::: Listed entries

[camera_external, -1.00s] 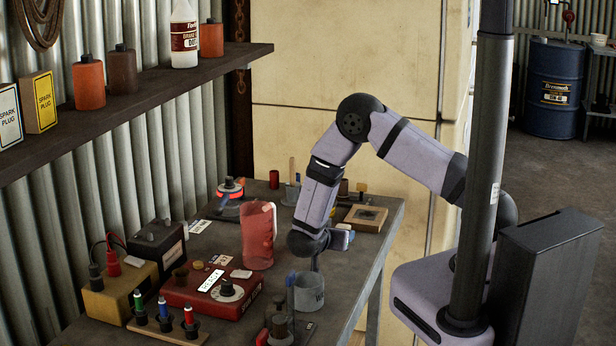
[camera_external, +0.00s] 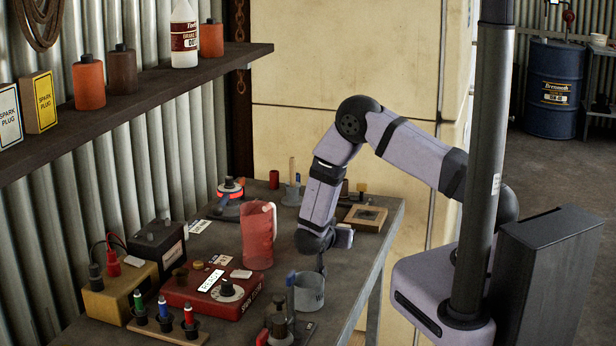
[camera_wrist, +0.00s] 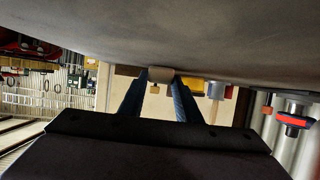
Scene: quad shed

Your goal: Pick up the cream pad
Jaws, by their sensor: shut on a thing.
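In the wrist view my gripper (camera_wrist: 160,80) has its two blue fingers closed on a small cream block, the cream pad (camera_wrist: 160,73), held at the fingertips. The grey bench top (camera_wrist: 215,40) lies very close beyond the tips; I cannot tell whether the pad touches it. In the external view my gripper (camera_external: 321,266) points down over the bench, just behind the grey cup (camera_external: 308,292) and right of the red translucent jug (camera_external: 257,237). The pad cannot be made out there.
A red box (camera_external: 212,290) with knobs stands left of the cup. A dark bottle-like item (camera_external: 279,328) stands in front of the cup. A wooden tray (camera_external: 366,218) lies at the back right. Bare bench lies right of my gripper.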

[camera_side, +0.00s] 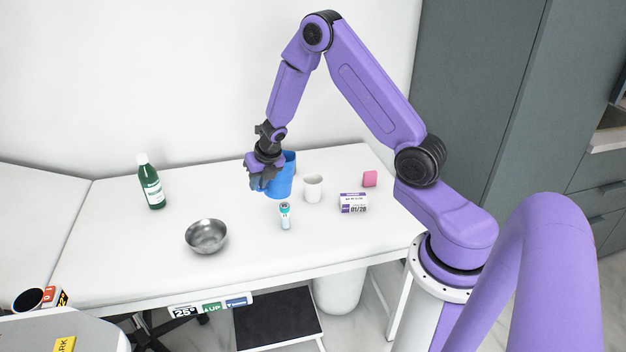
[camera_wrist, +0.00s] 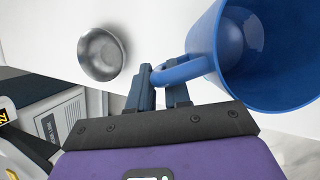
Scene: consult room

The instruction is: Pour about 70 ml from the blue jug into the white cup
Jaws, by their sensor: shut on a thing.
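The blue jug (camera_side: 280,180) stands upright on the white table, or just above it; I cannot tell which. My gripper (camera_side: 262,176) is at its left side. In the wrist view my gripper (camera_wrist: 168,88) is shut on the handle of the blue jug (camera_wrist: 270,60), whose open mouth faces the camera. Some pale, slightly shiny area shows inside the jug; I cannot tell the liquid level. The white cup (camera_side: 313,188) stands upright on the table, just right of the jug and apart from it. The cup is not in the wrist view.
A metal bowl (camera_side: 206,236) sits at front left, also in the wrist view (camera_wrist: 102,54). A green bottle (camera_side: 151,182) stands at left. The table (camera_side: 110,245) is clear at left.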

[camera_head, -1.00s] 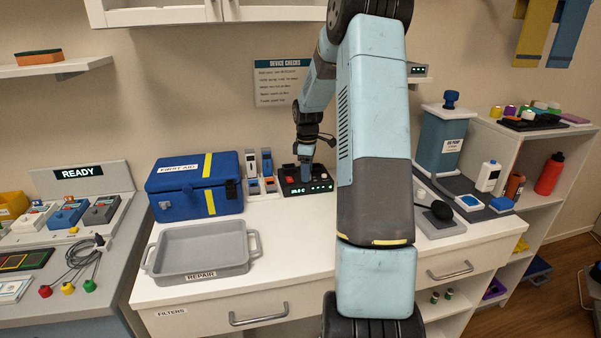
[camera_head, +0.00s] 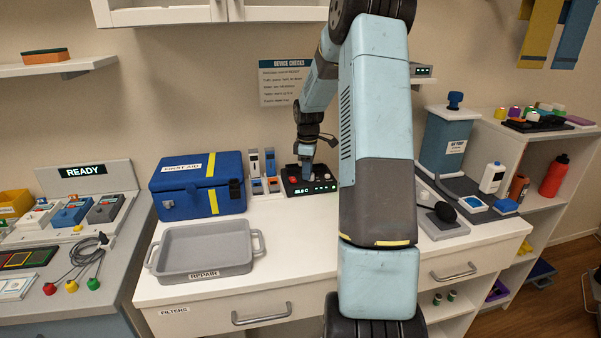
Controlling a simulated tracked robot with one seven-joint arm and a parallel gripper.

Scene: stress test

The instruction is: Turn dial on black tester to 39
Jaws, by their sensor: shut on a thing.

::::::

# Exercise goal
Transcribe the entries above verbatim, omitting their pictures.

# Solution to this exercise
[camera_external, -1.00s] 
[camera_external, +0.00s] 
[camera_wrist, +0.00s] 
Scene: quad shed

Your goal: Pick up the cream pad
Jaws, by their sensor: shut on a thing.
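In the wrist view my gripper (camera_wrist: 160,80) has its two blue fingers closed on a small cream block, the cream pad (camera_wrist: 160,73), held at the fingertips. The grey bench top (camera_wrist: 215,40) lies very close beyond the tips; I cannot tell whether the pad touches it. In the external view my gripper (camera_external: 321,266) points down over the bench, just behind the grey cup (camera_external: 308,292) and right of the red translucent jug (camera_external: 257,237). The pad cannot be made out there.
A red box (camera_external: 212,290) with knobs stands left of the cup. A dark bottle-like item (camera_external: 279,328) stands in front of the cup. A wooden tray (camera_external: 366,218) lies at the back right. Bare bench lies right of my gripper.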

[camera_side, +0.00s] 
[camera_wrist, +0.00s] 
Scene: consult room

The instruction is: Pour about 70 ml from the blue jug into the white cup
Jaws, by their sensor: shut on a thing.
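The blue jug (camera_side: 280,180) stands upright on the white table, or just above it; I cannot tell which. My gripper (camera_side: 262,176) is at its left side. In the wrist view my gripper (camera_wrist: 168,88) is shut on the handle of the blue jug (camera_wrist: 270,60), whose open mouth faces the camera. Some pale, slightly shiny area shows inside the jug; I cannot tell the liquid level. The white cup (camera_side: 313,188) stands upright on the table, just right of the jug and apart from it. The cup is not in the wrist view.
A metal bowl (camera_side: 206,236) sits at front left, also in the wrist view (camera_wrist: 102,54). A green bottle (camera_side: 151,182) stands at left. The table (camera_side: 110,245) is clear at left.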

[camera_head, -1.00s] 
[camera_head, +0.00s] 
Controlling a simulated tracked robot with one seven-joint arm and a parallel gripper.

Scene: stress test

The instruction is: Turn dial on black tester to 39
Jaws, by their sensor: shut on a thing.

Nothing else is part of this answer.